A l'origine, ma sculpture concept s'est faite sur le visage de Colin Farrell avec les yeux ouverts et la bouche légèrement ouverte. Colin est très doué pour suivre les instructions. Puis j'ai transformé cette sculpture concept en une sculpture d'argile. J'y ai placé un noeud papillon et un monocle, puis j'ai sculpté ses cheveux comme s'il allait être chauve, ajouté des marques de la variole sur ses joues et une sale cicatrice en travers du visage. C'était censé être un gangster, donc on restait dans le thème du film.
Nous avons conçu les pièces elles-mêmes : une nuque reliée à un menton, des joues, un nez, une lèvre supérieure, un front, des sourcils et une paupière enflée ainsi qu'une perruque partielle se mêlant aux cheveux [de Colin Farrell].
L'équipe était constituée de Mike Fontaine pour les textures et les détails de maquillage, d'Izzi Galindo pour les sourcils et de Sasha Camacho Van-Dyke pour les cheveux. Nous avons tout testé avec succès. On les a présentées à Matt et à la production et Colin en était tout retourné. Je crois que ça fonctionnait vraiment. Ma première sculture est celle que nous avons utilisée dans le film. Tout était en Platinum silicone et en matrices polyépoxydes syntactiques avec nuque démontable.

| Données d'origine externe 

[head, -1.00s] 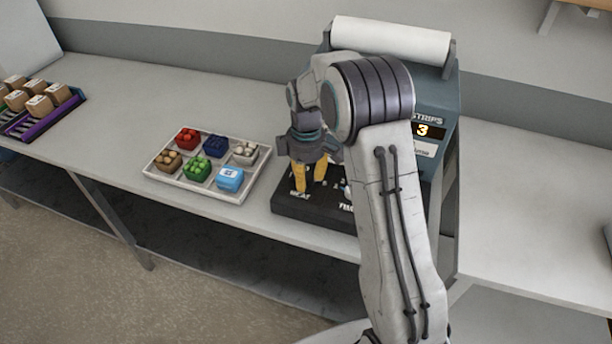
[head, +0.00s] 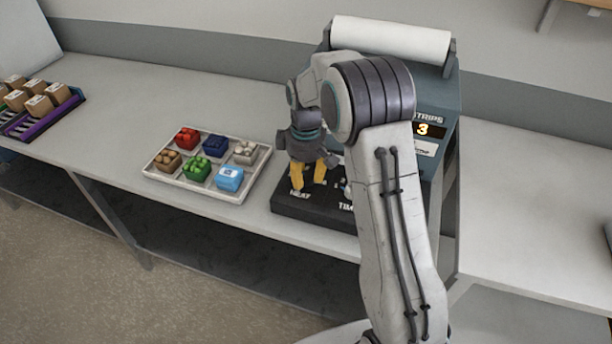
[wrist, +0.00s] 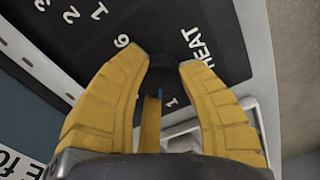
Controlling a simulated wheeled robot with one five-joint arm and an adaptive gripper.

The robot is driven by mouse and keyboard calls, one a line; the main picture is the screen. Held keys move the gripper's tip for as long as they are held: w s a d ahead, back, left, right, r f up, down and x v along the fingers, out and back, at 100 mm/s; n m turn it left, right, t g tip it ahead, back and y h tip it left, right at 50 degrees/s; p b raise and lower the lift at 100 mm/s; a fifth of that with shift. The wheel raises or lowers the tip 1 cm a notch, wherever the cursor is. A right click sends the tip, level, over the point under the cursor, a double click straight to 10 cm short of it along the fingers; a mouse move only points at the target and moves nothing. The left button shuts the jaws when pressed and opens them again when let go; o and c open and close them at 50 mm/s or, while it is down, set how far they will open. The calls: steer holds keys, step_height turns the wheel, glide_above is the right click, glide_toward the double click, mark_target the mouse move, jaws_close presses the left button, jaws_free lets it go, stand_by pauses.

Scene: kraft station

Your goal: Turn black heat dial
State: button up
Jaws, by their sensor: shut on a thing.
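The black heat dial (wrist: 163,76) sits on a black control panel (wrist: 228,30) beside the white word HEAT. A blue mark shows on the dial near its lower edge in the wrist view, close to a printed 1. My gripper (wrist: 163,72) has its yellow fingers on both sides of the dial, closed on it. In the head view my gripper (head: 308,184) reaches down onto the left part of the panel (head: 290,207), and the fingers hide the dial there.
A white tray (head: 150,168) of small coloured bins stands left of the panel. A blue-grey machine (head: 447,110) with a white roll (head: 390,40) and a display reading 3 stands behind my arm.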

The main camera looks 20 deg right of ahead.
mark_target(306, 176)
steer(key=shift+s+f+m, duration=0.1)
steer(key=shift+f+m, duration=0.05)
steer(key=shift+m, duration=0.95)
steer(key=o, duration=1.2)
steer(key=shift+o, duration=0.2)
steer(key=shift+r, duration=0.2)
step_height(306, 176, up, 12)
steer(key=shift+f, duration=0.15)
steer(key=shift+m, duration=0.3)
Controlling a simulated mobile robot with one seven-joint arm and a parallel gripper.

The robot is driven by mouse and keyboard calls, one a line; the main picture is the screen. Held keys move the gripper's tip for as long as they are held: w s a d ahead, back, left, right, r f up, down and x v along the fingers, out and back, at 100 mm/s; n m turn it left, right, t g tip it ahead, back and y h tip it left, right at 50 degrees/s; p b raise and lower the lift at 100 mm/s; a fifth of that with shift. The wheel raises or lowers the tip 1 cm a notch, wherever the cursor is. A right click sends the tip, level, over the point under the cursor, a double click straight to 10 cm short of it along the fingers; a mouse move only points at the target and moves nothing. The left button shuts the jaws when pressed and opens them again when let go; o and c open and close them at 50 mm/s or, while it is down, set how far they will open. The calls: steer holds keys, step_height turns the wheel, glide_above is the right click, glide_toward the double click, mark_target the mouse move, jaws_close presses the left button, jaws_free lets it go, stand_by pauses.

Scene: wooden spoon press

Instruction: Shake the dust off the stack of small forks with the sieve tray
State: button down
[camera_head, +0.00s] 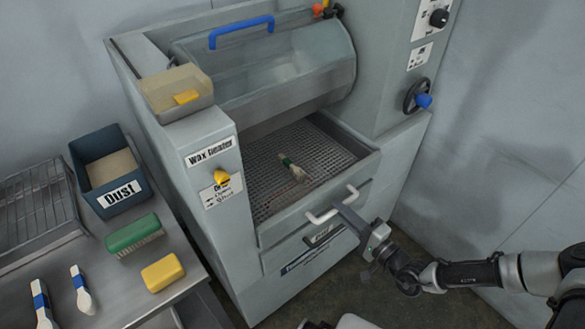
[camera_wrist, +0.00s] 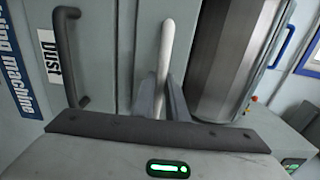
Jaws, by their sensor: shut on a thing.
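The sieve tray (camera_head: 268,201) is a grey mesh drawer in the front of the machine, below the raised drum cover. The tray's white handle (camera_head: 322,217) sticks out at the front. My gripper (camera_head: 345,208) is shut on the right part of this handle. In the wrist view, the white handle (camera_wrist: 166,40) runs between the fingers of my gripper (camera_wrist: 168,98). The forks are not in the wrist view.
A dark handle (camera_wrist: 66,60) beside a "Dust" label marks the drawer below. On the left table are a blue dust bin (camera_head: 122,199), green brush (camera_head: 133,233), yellow block (camera_head: 162,272), wire rack (camera_head: 35,212) and two blue-banded bundles (camera_head: 81,290). Floor right of the machine is clear.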

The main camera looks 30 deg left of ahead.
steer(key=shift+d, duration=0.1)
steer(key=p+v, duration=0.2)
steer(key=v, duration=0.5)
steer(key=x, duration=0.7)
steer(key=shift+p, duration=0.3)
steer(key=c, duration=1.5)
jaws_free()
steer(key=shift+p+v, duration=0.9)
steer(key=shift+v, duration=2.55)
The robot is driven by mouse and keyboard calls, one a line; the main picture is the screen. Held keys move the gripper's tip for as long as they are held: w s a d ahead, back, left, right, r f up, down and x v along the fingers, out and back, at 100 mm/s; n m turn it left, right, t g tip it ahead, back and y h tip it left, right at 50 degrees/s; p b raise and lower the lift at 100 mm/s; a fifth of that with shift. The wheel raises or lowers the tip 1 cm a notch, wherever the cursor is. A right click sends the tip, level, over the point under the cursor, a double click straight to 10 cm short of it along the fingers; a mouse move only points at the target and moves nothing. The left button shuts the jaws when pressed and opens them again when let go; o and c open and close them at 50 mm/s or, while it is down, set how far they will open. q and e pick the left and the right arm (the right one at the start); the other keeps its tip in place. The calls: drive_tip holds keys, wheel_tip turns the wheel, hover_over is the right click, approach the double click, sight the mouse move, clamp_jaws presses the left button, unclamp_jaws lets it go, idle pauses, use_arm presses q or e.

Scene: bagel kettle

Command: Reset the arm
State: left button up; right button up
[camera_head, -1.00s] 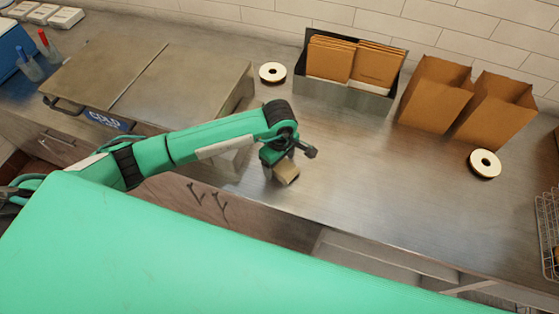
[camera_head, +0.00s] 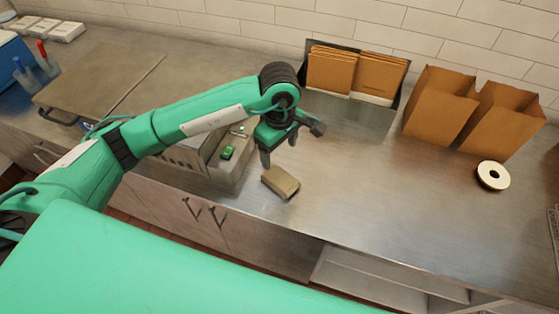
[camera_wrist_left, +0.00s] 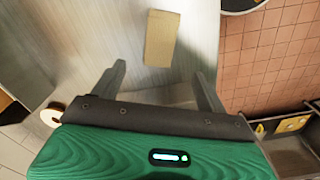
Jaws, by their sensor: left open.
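My left arm (camera_head: 200,125) reaches in from the left over the steel counter. My left gripper (camera_head: 279,152) is open and empty, fingers pointing down. A tan, flat block-like packet (camera_head: 281,181) lies on the counter just below and in front of it, apart from the fingers in the picture. In the left wrist view the open gripper (camera_wrist_left: 158,74) shows with the packet (camera_wrist_left: 160,38) beyond the fingertips. My right gripper is not in view.
A steel bin of brown envelopes (camera_head: 352,112) and two open paper bags (camera_head: 440,103) stand along the back wall. A white-topped roll (camera_head: 493,175) lies at the right. The counter (camera_head: 385,190) between packet and roll is clear. A small green object (camera_head: 228,153) sits beside the arm.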

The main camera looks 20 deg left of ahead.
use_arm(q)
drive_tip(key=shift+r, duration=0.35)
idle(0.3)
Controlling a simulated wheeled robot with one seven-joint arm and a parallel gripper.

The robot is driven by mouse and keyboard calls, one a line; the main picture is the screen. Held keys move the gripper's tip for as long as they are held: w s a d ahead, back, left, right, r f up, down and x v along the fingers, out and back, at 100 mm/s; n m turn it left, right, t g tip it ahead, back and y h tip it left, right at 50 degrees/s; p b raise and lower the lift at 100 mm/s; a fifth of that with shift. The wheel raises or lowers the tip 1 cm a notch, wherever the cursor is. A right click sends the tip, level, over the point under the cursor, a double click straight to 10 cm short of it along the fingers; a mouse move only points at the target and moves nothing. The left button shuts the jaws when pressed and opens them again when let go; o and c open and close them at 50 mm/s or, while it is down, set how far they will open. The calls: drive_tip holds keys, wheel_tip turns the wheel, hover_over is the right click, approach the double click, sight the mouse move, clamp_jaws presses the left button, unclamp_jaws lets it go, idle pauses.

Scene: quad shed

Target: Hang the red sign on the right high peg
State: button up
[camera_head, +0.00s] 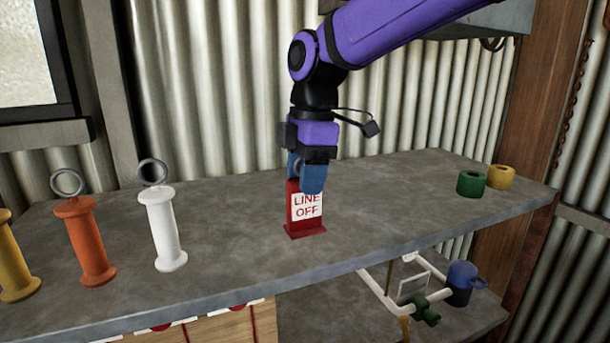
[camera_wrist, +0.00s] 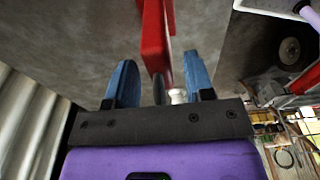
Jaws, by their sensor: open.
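The red sign (camera_head: 292,222) stands upright on a foot on the grey shelf, with a white "LINE OFF" label facing the head camera. My gripper (camera_head: 305,184) points down over the sign's top, which its blue fingers partly hide. In the wrist view the sign (camera_wrist: 155,40) lies between my two open fingers (camera_wrist: 160,75), with a gap visible on each side. A grey ring-like part (camera_wrist: 159,90) shows between the fingers. I cannot make out the right high peg in either view.
White (camera_head: 163,230), orange (camera_head: 87,240) and yellow (camera_head: 14,260) spools stand on the shelf (camera_head: 390,200) at left. Green (camera_head: 471,184) and yellow (camera_head: 500,177) rings lie at right. Below are white pipes (camera_head: 380,293) and a blue mug-like object (camera_head: 461,283). The shelf between sign and rings is clear.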

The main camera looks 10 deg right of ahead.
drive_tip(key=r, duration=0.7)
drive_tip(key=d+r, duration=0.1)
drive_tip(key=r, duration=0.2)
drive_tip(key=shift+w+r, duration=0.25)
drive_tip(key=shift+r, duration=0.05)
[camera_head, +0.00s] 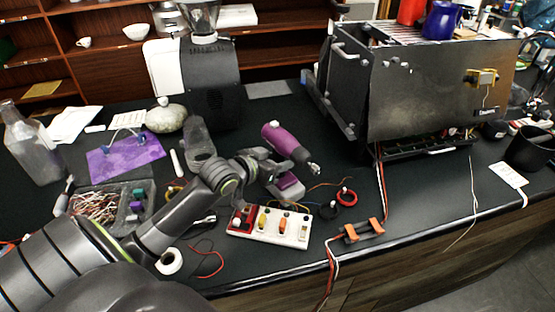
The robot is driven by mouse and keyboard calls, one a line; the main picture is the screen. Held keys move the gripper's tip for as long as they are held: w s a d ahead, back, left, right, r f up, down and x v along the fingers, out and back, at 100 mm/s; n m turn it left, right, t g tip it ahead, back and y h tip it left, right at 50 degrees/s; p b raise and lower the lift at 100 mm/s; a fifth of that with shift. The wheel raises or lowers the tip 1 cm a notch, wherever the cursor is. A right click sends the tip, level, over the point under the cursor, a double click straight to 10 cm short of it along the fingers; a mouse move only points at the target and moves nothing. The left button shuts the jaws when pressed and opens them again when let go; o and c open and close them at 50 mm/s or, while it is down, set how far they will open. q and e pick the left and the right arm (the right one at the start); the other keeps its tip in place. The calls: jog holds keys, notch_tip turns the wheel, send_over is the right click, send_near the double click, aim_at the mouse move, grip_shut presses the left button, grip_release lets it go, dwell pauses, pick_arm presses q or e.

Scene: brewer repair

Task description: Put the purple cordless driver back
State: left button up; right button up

Pourquoi avoir ajouté des fausses dents au Pingouin ?
Je voulais que du côté de sa cicatrice, quelque chose soit arrivé à une de ses dents, comme si un combat les avait endommagées suite à la cicatrice. (...) Si vous regardez son visage, un côté a une cicatrice, une paupière gonflée et la dent... tout du même côté, même son nez, lui aussi balafré et un peu cassé.
Je pensais que c'était intéressant de ne pas mettre ces choses juste parce qu'elles sont cools, mais aussi d'ajouter une histoire au maquillage. Il a une dent en or car c'est un gangster qui veut frimer. Il ne cache pas sa dent, il affiche qu'il est un gangster, un maquereau, qu'il a de l'argent et qu'il apprécie l'or.
Combien de temps prenait la transformation de Colin Farrell en Pingouin ?
Le test initial a pris quatre heures, et nous sommes finalement parvenus à le réduire à deux heures.
Que faisait Colin Farrell pendant tout ce temps passé au maquillage ?
Il s'asseyait avec une grande patience pendant qu'on lui collait tout cela. Et une fois qu'il portait le maquillage, il prenait immédiatement la voix [du personnage, un accent italo-américain]. Claire Flewin lui a aussi construit son sous-costume, qu'il portait sous ses vêtements.
Une fois qu'il avait tout cela, il était complètement libre, devenait une autre personne, un personnage différent avec une démarche étrange, une voix nouvelle, en se dandinant comme un pingouin. C'était très, très cool.